Thursday, August 8, 2013

ARC Document Solutions reports financial results for Q2 2013 (and 1st Half 2013)


I always encourage reprographers to read ARC’s financial-results-reports; they are informative, and one can learn from that.  YOU are never too old to learn.  [And NONE of you are geniuses {with the exception of David Limbaugh)].

ARC Document Solutions (ARC) reported Q2 2013 financial results, after the market closed on Tuesday, and you can access ARC’s 10-Q by visiting the investor section at e-arc.com. 

I did not listen in on the earnings call that ARC held late Tuesday afternoon, but, on Wednesday morning, I did access, and read, the written transcript of the earnings call, which can be found at seekingalpha.com.  Listening to earnings calls (or reading the transcripts of earnings calls, if you don’t have time to listen to the live earnings calls), can also be quite informative.

Here’s my very brief “takeaway” on ARC’s Q2 results:

Sales of “services” in Q2 2013 were almost equal to sales of “services” in Q2 2012.  However, within the numbers, ARC’s revenues from “traditional reprographics” (and, revenues from “digital” services, since those are generally tied to revenues from “traditional reprographics” services) were down.  But, on the other hand, ARC’s revenues from its FM/MPS business segment were up.

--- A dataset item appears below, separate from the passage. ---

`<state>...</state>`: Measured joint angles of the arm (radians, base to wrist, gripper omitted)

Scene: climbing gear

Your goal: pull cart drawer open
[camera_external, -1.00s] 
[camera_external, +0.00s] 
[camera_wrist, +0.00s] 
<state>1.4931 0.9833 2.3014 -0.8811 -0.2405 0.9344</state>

The A/E/C industry has been healthier this year than last year; more projects to print this year than last year; that good news probably offset somewhat by A/E/C customers continuing to “print less” “per project.”  Revenues from “traditional reprographics” services were down, but revenues from “OnSite” services were up.  As ARC continues to push FM/MPS services, it could well be that some customers, whose revenues were formerly counted as “traditional reprographics” revenues, were, at some point, “converted” to FM/MPS customers.

ARC’s gross margin expanded 220 basis points, Q2 2013 vs. Q2 2012; and, to me, that’s a stunning achievement, especially since this margin expansion was not driven by increased sales.  As most reprographers know, the incremental gross margin on incremental “traditional reprographics” services revenues can be very, very high; my estimate of that incremental margin is 50-85% (depends on prices charged), so, when a company’s gross margin improves, and improves quite a bit, without the benefit of increased traditional reprographics services revenues, that means that the company has controlled (and cut) costs in a very meaningful way.  That’s what ARC said it was going to do.  And, it’s quite obvious that ARC has done that. 

The reprographics industry is still in a recovery mode.  Yet, ARC managed to post positive EBITDA, EBIT and Net Income.  Take a few minutes to compare ARC’s EBITDA %age to Service Point Solutions’ EBITDA %age.  Interesting comparison, for sure!

1 comment:

  1. Thanks Joel, always appreciate you delving into q's numbers instead of just posting press release.